### Aim
Exact reproduction is required for the lines bounded by the one containing "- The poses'" and the one containing "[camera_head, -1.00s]", both bounds included. Print them without any pictures.

### Source excerpt
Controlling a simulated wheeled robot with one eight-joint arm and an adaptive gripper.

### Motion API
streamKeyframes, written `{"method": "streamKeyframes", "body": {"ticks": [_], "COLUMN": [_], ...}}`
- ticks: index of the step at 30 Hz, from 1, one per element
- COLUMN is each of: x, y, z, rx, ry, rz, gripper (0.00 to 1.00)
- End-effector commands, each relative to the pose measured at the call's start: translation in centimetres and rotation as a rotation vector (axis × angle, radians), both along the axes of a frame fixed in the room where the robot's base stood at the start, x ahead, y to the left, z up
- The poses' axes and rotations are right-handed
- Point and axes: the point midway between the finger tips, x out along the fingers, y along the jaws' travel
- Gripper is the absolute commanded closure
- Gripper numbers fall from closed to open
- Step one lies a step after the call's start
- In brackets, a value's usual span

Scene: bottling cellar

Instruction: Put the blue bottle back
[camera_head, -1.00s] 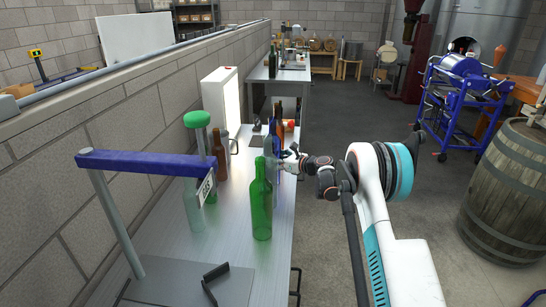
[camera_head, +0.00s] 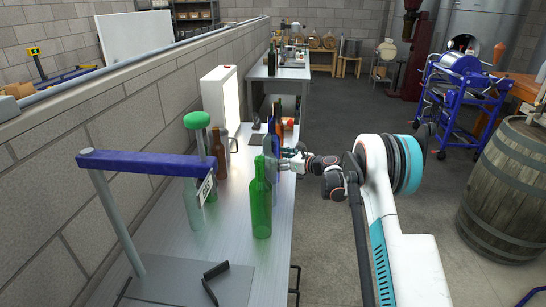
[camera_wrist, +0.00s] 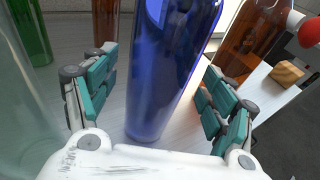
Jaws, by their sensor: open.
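The blue bottle (camera_wrist: 165,80) stands upright between my gripper's fingers in the wrist view, with gaps showing on both sides. Its top is cut off by the frame. My gripper (camera_wrist: 160,105) is open around it. In the head view my gripper (camera_head: 292,162) is at the right edge of the metal table (camera_head: 235,245).
Brown bottles (camera_head: 219,155) and a pale clear bottle (camera_head: 193,205) stand to the left. A blue beam (camera_head: 150,163) on a post crosses the near left.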

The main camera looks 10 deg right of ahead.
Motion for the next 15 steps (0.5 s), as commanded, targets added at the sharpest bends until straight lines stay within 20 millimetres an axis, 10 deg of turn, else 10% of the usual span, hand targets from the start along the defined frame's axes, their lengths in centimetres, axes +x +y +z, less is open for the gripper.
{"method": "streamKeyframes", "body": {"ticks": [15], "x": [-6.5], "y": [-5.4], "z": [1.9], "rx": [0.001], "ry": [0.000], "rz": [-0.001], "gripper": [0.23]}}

### Solution
- The poses' axes and rotations are right-handed
- Point and axes: the point midway between the finger tips, x out along the fingers, y along the jaws' travel
- Gripper is the absolute commanded closure
- Gripper numbers fall from closed to open
- Step one lies a step after the call's start
- In brackets, a value's usual span

Scene: bottling cellar

Instruction: Put the blue bottle back
[camera_head, -1.00s] 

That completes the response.